What to produce: Go through the material and pull out every line with the string "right" in it.

Data:

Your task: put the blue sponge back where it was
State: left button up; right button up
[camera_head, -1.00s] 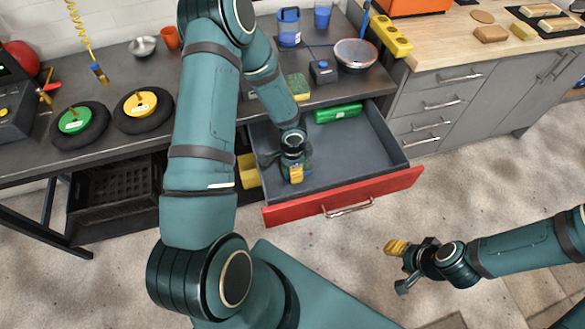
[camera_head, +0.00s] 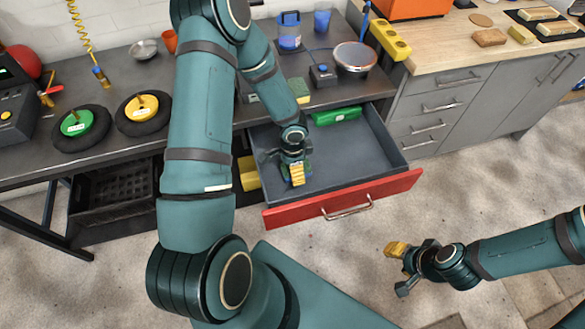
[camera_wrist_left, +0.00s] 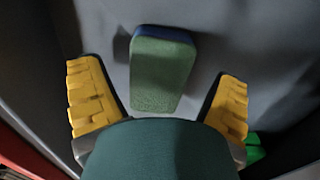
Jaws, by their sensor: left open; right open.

Finished exercise:
State: left button up; right button up
Jaws, by their sensor: left open; right open.

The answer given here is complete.